Records from a dataset
· · ·

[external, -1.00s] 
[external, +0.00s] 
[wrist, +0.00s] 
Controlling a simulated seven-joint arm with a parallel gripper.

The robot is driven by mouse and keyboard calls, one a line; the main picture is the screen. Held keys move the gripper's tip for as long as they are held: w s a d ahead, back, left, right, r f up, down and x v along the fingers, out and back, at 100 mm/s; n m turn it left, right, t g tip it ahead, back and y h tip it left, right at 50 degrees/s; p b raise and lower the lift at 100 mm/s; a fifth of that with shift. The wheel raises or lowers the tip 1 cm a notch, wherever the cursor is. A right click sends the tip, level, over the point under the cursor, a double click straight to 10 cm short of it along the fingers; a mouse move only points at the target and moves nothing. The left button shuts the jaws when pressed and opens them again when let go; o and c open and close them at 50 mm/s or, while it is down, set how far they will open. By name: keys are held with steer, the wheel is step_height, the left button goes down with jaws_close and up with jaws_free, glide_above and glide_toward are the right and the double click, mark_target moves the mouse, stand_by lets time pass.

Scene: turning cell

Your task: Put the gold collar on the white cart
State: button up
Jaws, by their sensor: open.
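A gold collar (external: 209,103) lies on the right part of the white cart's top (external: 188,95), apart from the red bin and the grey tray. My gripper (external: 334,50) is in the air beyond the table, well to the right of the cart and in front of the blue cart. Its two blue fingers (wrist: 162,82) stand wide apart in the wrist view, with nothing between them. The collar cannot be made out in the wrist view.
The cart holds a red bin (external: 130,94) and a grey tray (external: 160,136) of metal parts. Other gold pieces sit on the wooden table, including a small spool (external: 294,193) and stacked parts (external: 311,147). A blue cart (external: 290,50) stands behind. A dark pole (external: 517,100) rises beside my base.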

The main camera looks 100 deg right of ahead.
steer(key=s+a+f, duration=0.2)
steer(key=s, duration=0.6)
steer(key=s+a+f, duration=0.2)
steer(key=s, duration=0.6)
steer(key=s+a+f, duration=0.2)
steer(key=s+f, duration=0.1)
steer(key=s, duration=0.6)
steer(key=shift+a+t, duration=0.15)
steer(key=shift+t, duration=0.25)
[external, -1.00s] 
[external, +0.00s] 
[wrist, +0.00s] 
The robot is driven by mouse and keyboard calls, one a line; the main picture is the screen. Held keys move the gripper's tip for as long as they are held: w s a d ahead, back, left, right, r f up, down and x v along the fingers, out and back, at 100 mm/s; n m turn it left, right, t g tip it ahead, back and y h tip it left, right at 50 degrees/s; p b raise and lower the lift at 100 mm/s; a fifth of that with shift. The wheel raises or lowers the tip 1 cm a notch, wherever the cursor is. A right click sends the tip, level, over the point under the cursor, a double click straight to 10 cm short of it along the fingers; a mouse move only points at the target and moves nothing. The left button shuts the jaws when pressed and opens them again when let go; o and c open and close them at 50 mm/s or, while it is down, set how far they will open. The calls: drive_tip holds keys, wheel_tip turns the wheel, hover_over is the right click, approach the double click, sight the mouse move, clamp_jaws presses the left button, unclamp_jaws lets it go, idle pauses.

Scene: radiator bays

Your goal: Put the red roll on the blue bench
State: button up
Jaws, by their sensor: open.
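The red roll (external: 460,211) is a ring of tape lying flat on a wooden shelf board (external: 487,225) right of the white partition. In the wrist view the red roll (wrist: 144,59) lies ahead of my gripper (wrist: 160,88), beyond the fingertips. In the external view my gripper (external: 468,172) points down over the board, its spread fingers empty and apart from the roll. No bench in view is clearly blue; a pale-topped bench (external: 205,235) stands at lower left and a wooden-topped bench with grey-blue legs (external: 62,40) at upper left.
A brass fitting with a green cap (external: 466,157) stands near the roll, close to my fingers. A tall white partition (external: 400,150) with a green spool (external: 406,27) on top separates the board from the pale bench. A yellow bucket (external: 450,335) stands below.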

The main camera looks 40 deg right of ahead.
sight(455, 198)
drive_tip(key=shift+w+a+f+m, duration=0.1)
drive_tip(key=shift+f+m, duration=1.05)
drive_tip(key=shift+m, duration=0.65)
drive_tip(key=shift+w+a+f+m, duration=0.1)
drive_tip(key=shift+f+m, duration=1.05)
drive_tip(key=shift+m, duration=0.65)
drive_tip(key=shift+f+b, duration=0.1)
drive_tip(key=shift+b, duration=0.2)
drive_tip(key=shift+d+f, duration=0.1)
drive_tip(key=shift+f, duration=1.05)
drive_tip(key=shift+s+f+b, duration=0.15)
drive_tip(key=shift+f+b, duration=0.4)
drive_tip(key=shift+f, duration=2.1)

· · ·

** Exercise objective **
From the records above, please extract every line and repeat it exactly.

** Answer to the exercise **
[external, -1.00s] 
[external, +0.00s] 
[wrist, +0.00s] 
Controlling a simulated seven-joint arm with a parallel gripper.

The robot is driven by mouse and keyboard calls, one a line; the main picture is the screen. Held keys move the gripper's tip for as long as they are held: w s a d ahead, back, left, right, r f up, down and x v along the fingers, out and back, at 100 mm/s; n m turn it left, right, t g tip it ahead, back and y h tip it left, right at 50 degrees/s; p b raise and lower the lift at 100 mm/s; a fifth of that with shift. The wheel raises or lowers the tip 1 cm a notch, wherever the cursor is. A right click sends the tip, level, over the point under the cursor, a double click straight to 10 cm short of it along the fingers; a mouse move only points at the target and moves nothing. The left button shuts the jaws when pressed and opens them again when let go; o and c open and close them at 50 mm/s or, while it is down, set how far they will open. By name: keys are held with steer, the wheel is step_height, the left button goes down with jaws_close and up with jaws_free, glide_above and glide_toward are the right and the double click, mark_target moves the mouse, stand_by lets time pass.

Scene: turning cell

Your task: Put the gold collar on the white cart
State: button up
Jaws, by their sensor: open.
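A gold collar (external: 209,103) lies on the right part of the white cart's top (external: 188,95), apart from the red bin and the grey tray. My gripper (external: 334,50) is in the air beyond the table, well to the right of the cart and in front of the blue cart. Its two blue fingers (wrist: 162,82) stand wide apart in the wrist view, with nothing between them. The collar cannot be made out in the wrist view.
The cart holds a red bin (external: 130,94) and a grey tray (external: 160,136) of metal parts. Other gold pieces sit on the wooden table, including a small spool (external: 294,193) and stacked parts (external: 311,147). A blue cart (external: 290,50) stands behind. A dark pole (external: 517,100) rises beside my base.

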The main camera looks 100 deg right of ahead.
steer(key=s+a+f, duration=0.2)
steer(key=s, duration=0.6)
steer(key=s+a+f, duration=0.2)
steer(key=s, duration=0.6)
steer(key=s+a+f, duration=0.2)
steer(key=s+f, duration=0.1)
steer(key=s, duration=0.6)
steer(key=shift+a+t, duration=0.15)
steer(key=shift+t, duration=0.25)
[external, -1.00s] 
[external, +0.00s] 
[wrist, +0.00s] 
The robot is driven by mouse and keyboard calls, one a line; the main picture is the screen. Held keys move the gripper's tip for as long as they are held: w s a d ahead, back, left, right, r f up, down and x v along the fingers, out and back, at 100 mm/s; n m turn it left, right, t g tip it ahead, back and y h tip it left, right at 50 degrees/s; p b raise and lower the lift at 100 mm/s; a fifth of that with shift. The wheel raises or lowers the tip 1 cm a notch, wherever the cursor is. A right click sends the tip, level, over the point under the cursor, a double click straight to 10 cm short of it along the fingers; a mouse move only points at the target and moves nothing. The left button shuts the jaws when pressed and opens them again when let go; o and c open and close them at 50 mm/s or, while it is down, set how far they will open. The calls: drive_tip holds keys, wheel_tip turns the wheel, hover_over is the right click, approach the double click, sight the mouse move, clamp_jaws presses the left button, unclamp_jaws lets it go, idle pauses.

Scene: radiator bays

Your goal: Put the red roll on the blue bench
State: button up
Jaws, by their sensor: open.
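The red roll (external: 460,211) is a ring of tape lying flat on a wooden shelf board (external: 487,225) right of the white partition. In the wrist view the red roll (wrist: 144,59) lies ahead of my gripper (wrist: 160,88), beyond the fingertips. In the external view my gripper (external: 468,172) points down over the board, its spread fingers empty and apart from the roll. No bench in view is clearly blue; a pale-topped bench (external: 205,235) stands at lower left and a wooden-topped bench with grey-blue legs (external: 62,40) at upper left.
A brass fitting with a green cap (external: 466,157) stands near the roll, close to my fingers. A tall white partition (external: 400,150) with a green spool (external: 406,27) on top separates the board from the pale bench. A yellow bucket (external: 450,335) stands below.

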The main camera looks 40 deg right of ahead.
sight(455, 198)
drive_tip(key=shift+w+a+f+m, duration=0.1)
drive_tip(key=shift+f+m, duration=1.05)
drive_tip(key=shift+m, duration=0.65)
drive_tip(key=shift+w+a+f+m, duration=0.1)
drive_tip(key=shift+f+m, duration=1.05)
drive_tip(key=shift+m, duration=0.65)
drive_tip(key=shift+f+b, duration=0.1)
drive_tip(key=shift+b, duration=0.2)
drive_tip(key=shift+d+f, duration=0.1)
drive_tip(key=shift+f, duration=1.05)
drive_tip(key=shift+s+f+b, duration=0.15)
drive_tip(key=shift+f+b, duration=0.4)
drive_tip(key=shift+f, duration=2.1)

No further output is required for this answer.